Problem to solve:
Copy, exactly and only, the lines from the one with "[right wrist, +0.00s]" up to and including the one with "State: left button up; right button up", leaving pictures out.

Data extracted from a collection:
......
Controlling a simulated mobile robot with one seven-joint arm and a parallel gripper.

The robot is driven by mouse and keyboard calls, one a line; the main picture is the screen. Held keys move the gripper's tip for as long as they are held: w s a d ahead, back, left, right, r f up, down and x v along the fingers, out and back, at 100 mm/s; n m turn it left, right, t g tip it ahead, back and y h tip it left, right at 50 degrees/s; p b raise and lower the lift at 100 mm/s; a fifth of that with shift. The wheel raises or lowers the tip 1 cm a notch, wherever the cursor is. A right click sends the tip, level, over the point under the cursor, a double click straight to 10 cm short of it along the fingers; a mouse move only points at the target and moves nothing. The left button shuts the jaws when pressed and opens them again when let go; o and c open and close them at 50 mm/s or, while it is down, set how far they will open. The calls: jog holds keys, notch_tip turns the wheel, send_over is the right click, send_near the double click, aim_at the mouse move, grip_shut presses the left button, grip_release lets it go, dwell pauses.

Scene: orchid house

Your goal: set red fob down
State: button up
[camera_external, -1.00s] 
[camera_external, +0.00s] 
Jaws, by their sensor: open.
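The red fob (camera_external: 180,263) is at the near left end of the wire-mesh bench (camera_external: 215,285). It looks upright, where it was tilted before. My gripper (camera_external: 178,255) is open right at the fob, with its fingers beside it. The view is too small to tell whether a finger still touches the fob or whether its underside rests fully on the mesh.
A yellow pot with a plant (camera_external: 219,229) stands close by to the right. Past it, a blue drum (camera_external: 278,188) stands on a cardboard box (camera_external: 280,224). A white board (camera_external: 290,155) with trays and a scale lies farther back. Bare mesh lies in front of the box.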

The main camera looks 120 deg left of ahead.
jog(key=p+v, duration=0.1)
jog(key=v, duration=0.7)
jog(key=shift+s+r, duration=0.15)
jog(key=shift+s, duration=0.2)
......
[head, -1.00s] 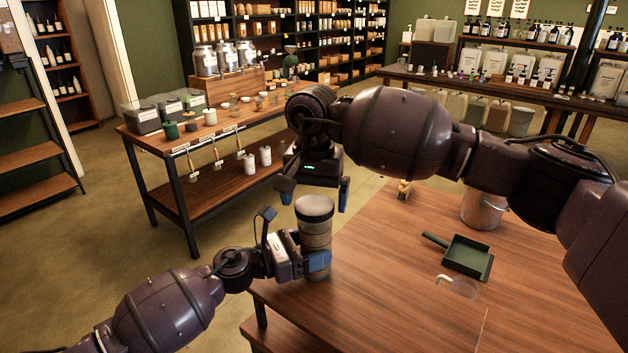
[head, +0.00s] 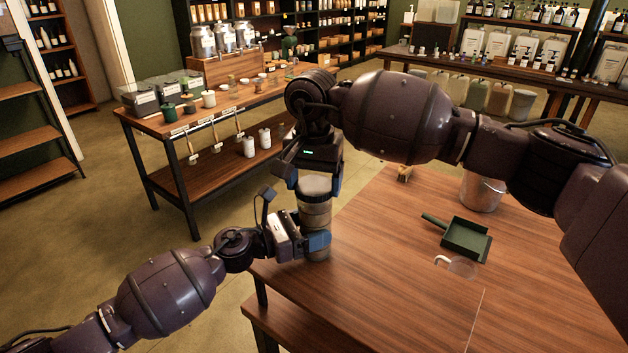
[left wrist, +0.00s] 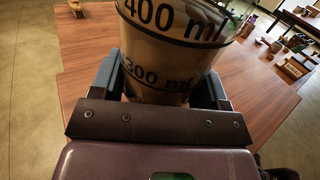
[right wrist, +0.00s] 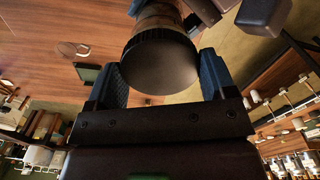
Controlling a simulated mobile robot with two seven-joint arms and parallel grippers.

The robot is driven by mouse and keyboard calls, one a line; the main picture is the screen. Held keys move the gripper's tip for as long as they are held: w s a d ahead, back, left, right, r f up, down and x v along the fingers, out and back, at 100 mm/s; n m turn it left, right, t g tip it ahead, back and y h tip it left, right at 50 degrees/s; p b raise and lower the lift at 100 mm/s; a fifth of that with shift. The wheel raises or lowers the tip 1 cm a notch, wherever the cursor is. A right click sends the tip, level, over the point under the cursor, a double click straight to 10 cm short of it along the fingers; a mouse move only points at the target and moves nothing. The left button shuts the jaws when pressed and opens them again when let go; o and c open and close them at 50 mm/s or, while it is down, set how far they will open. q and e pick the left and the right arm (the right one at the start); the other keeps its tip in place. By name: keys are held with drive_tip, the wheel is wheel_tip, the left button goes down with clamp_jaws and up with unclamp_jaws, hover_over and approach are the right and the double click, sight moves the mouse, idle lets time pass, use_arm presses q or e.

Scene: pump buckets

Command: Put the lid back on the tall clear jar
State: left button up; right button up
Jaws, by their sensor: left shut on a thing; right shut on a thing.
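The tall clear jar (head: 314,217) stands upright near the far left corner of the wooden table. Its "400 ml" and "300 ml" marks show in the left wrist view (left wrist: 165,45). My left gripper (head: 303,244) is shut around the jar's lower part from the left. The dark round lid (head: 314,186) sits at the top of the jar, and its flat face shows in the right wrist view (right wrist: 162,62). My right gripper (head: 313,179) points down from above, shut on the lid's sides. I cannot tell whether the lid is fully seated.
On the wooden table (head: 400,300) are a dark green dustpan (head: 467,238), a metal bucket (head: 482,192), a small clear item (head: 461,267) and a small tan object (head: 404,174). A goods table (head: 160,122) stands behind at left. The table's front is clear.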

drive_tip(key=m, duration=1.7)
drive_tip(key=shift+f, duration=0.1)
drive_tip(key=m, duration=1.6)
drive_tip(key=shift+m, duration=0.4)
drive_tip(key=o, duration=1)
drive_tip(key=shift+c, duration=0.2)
......
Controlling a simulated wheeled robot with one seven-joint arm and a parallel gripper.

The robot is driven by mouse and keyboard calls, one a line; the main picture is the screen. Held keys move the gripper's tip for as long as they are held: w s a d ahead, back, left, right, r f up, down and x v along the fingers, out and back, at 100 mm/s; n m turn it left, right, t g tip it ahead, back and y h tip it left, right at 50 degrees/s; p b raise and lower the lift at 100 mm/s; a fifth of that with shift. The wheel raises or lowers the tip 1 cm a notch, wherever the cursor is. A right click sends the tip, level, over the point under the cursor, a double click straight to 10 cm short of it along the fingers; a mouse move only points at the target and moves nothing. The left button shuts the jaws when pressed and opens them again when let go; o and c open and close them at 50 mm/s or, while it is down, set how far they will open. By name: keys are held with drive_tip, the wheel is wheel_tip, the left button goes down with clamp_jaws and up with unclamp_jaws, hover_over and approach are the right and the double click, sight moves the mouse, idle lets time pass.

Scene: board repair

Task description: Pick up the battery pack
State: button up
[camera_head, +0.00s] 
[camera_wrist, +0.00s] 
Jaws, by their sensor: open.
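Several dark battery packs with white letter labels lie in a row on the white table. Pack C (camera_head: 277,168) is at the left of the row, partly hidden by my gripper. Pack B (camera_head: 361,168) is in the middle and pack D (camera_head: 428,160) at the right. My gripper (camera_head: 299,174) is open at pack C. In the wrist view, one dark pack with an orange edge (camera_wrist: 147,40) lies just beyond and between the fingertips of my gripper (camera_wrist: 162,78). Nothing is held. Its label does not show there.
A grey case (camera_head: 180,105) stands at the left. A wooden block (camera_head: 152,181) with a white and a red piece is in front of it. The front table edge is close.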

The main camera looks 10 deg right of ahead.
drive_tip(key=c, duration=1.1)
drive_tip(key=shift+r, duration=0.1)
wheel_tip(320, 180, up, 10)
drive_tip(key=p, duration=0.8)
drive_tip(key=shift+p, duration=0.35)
......
Solution for this problem:
[right wrist, +0.00s] 
Controlling a simulated mobile robot with two seven-joint arms and parallel grippers.

The robot is driven by mouse and keyboard calls, one a line; the main picture is the screen. Held keys move the gripper's tip for as long as they are held: w s a d ahead, back, left, right, r f up, down and x v along the fingers, out and back, at 100 mm/s; n m turn it left, right, t g tip it ahead, back and y h tip it left, right at 50 degrees/s; p b raise and lower the lift at 100 mm/s; a fifth of that with shift. The wheel raises or lowers the tip 1 cm a notch, wherever the cursor is. A right click sends the tip, level, over the point under the cursor, a double click straight to 10 cm short of it along the fingers; a mouse move only points at the target and moves nothing. The left button shuts the jaws when pressed and opens them again when let go; o and c open and close them at 50 mm/s or, while it is down, set how far they will open. q and e pick the left and the right arm (the right one at the start); the other keeps its tip in place. By name: keys are held with drive_tip, the wheel is wheel_tip, the left button goes down with clamp_jaws and up with unclamp_jaws, hover_over and approach are the right and the double click, sight moves the mouse, idle lets time pass, use_arm presses q or e.

Scene: pump buckets

Command: Put the lid back on the tall clear jar
State: left button up; right button up

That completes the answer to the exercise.